(June 4, 2012) — Whistleblowers in public pension plans face unjust hostility and retaliation, according to Chris Tobe of Stable Value Consultants and a former trustee of the Kentucky Retirement Systems.
Tobe’s comments follow a lawsuit filed by Jeffrey Baker, a former investment officer at the $8.6 billion San Diego County Employees’ Retirement Association (SDCERA), who has sued over his termination from the pension fund. Baker, a self-proclaimed “whistleblower” fired in October 2011 from SDCERA, filed the federal lawsuit against SDCERA, the scheme’s Portfolio Strategist Lee Partridge, Partridge’s former firm, Integrity Capital Services, and Brian White, SDCERA’s CEO. The brunt of the suit, according to Baker: unlawful termination for reporting investment policy violations.
SDCERA, however, has denied the allegations. “In fact, Mr. Baker was not terminated by SDCERA for being a “whistleblower.” Mr. Baker was terminated for repeatedly violating SDCERA’s Data and Information policy,” SDCERA spokesperson Johanna Shick tells aiCIO. “This has been reaffirmed by three findings at independent hearings of the Office of Internal Affairs and the San Diego Civil Service Commission (and Mr. Baker’s subsequent appeal with the Commission). All three findings found that SDCERA’s termination of Mr. Baker was proper.”
Commissioner Francesca Krauel, who presided over five days of testimony in December and January, wrote: “In releasing the information…[the] [e]mployee did not qualify as a whistleblower. The information..had previously been publicly disclosed on several occasions by SDCERA during its meetings. [The] [e]mployee was not releasing information that SDCERA was trying to conceal from the public.”
Meanwhile, Baker’s complaint, obtained by aiCIO, states: “Mr. Baker’s superiors, defendants Brian White and Lee Partridge, carried out a malicious, oppressive, and fraudulent campaign of silencing and retaliating against Mr. Baker. They reduced the scope of his duties, removed him from monitoring their risk budget violations, eliminated his job, terminated his employment, contrived false stories about him, sabotaged his rights to a fair administrative hearing, and violated his civil and constitutionally guaranteed rights.”

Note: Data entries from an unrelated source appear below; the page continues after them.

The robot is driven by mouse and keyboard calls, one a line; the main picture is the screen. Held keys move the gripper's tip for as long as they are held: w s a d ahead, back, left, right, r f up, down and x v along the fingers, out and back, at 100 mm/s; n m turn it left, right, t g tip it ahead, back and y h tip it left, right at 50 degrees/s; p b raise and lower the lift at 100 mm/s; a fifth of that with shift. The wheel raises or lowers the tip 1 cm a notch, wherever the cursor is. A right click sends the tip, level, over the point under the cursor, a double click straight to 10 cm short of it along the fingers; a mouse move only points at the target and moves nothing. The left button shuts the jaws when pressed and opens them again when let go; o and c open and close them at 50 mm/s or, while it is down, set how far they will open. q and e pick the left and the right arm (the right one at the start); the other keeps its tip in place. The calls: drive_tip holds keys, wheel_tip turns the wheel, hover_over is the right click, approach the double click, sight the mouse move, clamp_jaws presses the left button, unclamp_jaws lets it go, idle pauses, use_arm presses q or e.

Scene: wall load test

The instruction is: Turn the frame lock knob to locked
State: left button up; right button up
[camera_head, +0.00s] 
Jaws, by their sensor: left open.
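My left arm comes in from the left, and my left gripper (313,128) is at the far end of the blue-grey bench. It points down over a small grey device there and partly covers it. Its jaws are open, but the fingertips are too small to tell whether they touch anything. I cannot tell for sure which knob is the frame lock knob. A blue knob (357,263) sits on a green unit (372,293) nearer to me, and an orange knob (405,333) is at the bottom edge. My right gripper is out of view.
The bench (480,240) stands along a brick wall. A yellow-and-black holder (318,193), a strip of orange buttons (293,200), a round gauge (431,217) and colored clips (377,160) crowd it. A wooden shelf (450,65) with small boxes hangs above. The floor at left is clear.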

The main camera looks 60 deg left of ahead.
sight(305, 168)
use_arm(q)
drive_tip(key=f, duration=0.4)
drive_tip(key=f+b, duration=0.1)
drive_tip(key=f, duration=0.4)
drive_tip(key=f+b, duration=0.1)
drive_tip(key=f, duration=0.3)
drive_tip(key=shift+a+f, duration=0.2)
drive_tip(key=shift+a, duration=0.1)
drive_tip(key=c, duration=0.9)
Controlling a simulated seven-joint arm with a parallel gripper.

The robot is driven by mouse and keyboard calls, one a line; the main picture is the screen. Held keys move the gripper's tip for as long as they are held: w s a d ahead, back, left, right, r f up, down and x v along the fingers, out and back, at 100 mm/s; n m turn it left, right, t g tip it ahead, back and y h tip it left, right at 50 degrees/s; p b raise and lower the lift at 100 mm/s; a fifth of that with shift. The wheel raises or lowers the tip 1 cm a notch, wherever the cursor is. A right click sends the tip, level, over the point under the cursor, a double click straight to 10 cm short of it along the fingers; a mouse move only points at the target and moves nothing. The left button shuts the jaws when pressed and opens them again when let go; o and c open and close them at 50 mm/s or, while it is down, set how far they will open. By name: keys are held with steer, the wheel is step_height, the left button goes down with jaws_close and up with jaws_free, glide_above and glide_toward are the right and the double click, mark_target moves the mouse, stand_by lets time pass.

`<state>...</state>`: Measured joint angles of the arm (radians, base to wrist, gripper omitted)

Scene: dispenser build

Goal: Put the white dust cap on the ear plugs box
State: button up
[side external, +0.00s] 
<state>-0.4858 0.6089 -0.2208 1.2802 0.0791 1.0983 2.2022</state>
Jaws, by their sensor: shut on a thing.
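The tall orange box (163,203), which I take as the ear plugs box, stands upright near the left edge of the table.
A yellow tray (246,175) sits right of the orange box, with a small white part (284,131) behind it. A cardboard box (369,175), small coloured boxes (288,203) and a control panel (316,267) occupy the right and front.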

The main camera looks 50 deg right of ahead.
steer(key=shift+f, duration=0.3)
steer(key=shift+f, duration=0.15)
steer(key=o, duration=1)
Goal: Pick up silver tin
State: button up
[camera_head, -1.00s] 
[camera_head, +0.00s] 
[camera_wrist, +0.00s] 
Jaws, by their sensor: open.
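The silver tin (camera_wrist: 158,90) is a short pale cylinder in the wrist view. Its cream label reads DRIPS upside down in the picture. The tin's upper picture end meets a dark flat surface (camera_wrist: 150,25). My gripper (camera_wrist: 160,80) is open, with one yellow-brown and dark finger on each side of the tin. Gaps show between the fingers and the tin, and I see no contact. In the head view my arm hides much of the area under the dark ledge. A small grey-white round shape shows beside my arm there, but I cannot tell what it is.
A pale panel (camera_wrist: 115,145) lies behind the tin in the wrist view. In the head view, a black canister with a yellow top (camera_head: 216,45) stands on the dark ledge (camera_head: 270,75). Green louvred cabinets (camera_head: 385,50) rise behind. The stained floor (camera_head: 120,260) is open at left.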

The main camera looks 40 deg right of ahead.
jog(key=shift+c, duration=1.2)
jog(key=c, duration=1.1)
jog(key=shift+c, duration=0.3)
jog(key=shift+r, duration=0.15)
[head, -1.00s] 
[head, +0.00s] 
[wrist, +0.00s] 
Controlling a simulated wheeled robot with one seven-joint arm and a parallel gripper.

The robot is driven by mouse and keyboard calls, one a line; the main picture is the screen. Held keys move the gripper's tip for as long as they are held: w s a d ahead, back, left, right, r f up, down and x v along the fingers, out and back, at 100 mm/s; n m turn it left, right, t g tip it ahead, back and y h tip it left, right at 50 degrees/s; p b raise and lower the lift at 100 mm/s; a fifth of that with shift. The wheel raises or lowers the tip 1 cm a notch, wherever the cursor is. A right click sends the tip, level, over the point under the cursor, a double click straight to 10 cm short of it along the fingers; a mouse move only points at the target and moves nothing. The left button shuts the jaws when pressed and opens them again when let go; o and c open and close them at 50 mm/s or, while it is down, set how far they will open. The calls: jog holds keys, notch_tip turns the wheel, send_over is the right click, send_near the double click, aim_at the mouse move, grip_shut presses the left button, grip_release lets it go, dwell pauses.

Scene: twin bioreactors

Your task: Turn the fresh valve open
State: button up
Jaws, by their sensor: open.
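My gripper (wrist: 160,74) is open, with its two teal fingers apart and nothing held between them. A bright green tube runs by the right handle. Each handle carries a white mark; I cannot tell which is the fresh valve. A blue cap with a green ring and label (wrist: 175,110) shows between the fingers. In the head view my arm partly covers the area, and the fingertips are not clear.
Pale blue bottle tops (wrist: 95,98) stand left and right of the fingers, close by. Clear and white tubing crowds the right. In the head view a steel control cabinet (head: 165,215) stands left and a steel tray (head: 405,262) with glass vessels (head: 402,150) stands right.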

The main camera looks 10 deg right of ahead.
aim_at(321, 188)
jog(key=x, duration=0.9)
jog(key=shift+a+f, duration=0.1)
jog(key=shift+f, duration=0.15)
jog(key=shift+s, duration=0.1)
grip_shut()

Despite SDCERA’s objections, Tobe defends Baker, asserting that the former investment officer aimed to reveal investment problems at the fund. “Whistleblowers are silenced because public pensions face risk of having problems revealed, and they are wary of damage to their reputation.” He added that the CFA Institute — a global association of investment professionals — has said it wants to make whistleblowing perceived more positively. Last month, John D. Rogers, CFA, president and CEO of CFA Institute, urged the global investment community at the organization’s 65th Annual Conference in Chicago to take personal responsibility to restore investor trust and reconnect with the public interest. Additionally, in a list of ’50 ways to restore trust in the investment industry’, the institute noted to 1) never overlook unethical behavior because you’re better served by ignorance, and 2) bring to justice those who take part in irresponsible and illegal activities.
In September, White, SDCERA’s CEO, interviewed for the Kentucky Retirement System (KRS) and withdrew his name the same month. According to Tobe, the reason the Kentucky pension wanted him hired in the first place was because of his success in silencing negative remarks about the fund and preventing transparency. “I believe the reason KRS staff and some board members wanted to hire Brian White as Executive Director was because of his success in retaliation and getting rid of a CFA charterholder who was trying to disclose investment problems,” says Tobe, noting that he had tried to thwart the hiring of White by expressing reservations.
Tobe along with the CFA Institute are not the only ones to urge for the protection of so-called whistleblowers. In May of last year, the US Securities and Exchange Commission (SEC) adopted rules to create a whistleblower program that rewards individuals who provide the agency with high-quality tips that lead to successful enforcement actions. “For an agency with limited resources like the SEC, it is critical to be able to leverage the resources of people who may have first-hand information about violations of the securities laws,” said SEC Chairman Mary L. Schapiro in a statement. “While the SEC has a history of receiving a high volume of tips and complaints, the quality of the tips we have received has been better since Dodd-Frank became law. We expect this trend to continue, and these final rules map out simplified and transparent procedures for whistleblowers to provide us critical information.”
Editor’s note: A previous version of this article described a former SDCERA employee as a whistleblower despite rulings that determined otherwise. Chris Tobe, however, continues to assert that Baker was a whistleblower on SDCERA under SEC rules, adding the he believes that Baker should be classified a whistleblower under state law.